[Do this] Skip the pictures, please, and write out exactly the lines from the opening of the data through the line containing "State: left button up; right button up".
= = = =
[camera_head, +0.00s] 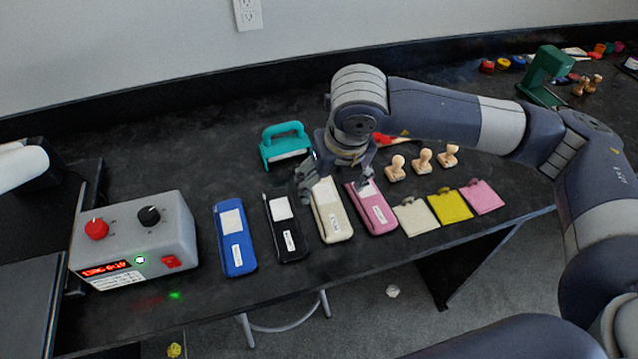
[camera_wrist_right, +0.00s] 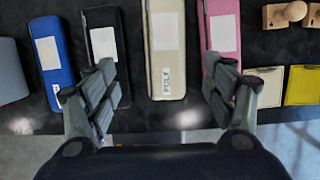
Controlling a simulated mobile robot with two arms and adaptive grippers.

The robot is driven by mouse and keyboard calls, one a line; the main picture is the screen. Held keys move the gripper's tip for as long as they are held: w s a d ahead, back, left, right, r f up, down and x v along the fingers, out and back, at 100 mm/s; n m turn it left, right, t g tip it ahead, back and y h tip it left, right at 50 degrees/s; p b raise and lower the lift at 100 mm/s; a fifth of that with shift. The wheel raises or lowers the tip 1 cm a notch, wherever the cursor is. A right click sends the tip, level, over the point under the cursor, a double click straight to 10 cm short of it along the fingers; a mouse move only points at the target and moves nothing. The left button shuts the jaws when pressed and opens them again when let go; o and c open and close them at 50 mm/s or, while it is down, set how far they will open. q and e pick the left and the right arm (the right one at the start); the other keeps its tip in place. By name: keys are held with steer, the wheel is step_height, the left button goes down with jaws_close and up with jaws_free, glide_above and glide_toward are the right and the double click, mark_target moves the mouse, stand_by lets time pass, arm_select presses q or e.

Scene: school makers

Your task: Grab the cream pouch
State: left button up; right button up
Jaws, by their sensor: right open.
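The cream pouch (camera_head: 331,217) lies on the dark table between a black pouch (camera_head: 286,235) and a pink pouch (camera_head: 374,214) in the head view. It has a white patch and a small printed label. My right gripper (camera_head: 336,184) is open above the far end of the cream pouch. In the right wrist view, the cream pouch (camera_wrist_right: 166,62) lies in the gap between the open fingers of my right gripper (camera_wrist_right: 165,95), with nothing held. The fingers overlap the black and pink pouches in that view. My left gripper does not show.
A blue pouch (camera_head: 234,242) lies left of the black one. A grey control box (camera_head: 135,240) stands at the left. Cream, yellow and pink cloth squares (camera_head: 450,206) lie at the right, with wooden stamps (camera_head: 421,160) behind them. A teal-handled tool (camera_head: 285,146) stands behind the pouches.

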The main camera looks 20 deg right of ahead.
= = = =
[Result]
[camera_head, +0.00s] 
[camera_wrist_right, +0.00s] 
Controlling a simulated mobile robot with two arms and adaptive grippers.

The robot is driven by mouse and keyboard calls, one a line; the main picture is the screen. Held keys move the gripper's tip for as long as they are held: w s a d ahead, back, left, right, r f up, down and x v along the fingers, out and back, at 100 mm/s; n m turn it left, right, t g tip it ahead, back and y h tip it left, right at 50 degrees/s; p b raise and lower the lift at 100 mm/s; a fifth of that with shift. The wheel raises or lowers the tip 1 cm a notch, wherever the cursor is. A right click sends the tip, level, over the point under the cursor, a double click straight to 10 cm short of it along the fingers; a mouse move only points at the target and moves nothing. The left button shuts the jaws when pressed and opens them again when let go; o and c open and close them at 50 mm/s or, while it is down, set how far they will open. q and e pick the left and the right arm (the right one at the start); the other keeps its tip in place. By name: keys are held with steer, the wheel is step_height, the left button goes down with jaws_close and up with jaws_free, glide_above and glide_toward are the right and the double click, mark_target moves the mouse, stand_by lets time pass, arm_select presses q or e.

Scene: school makers

Your task: Grab the cream pouch
State: left button up; right button up

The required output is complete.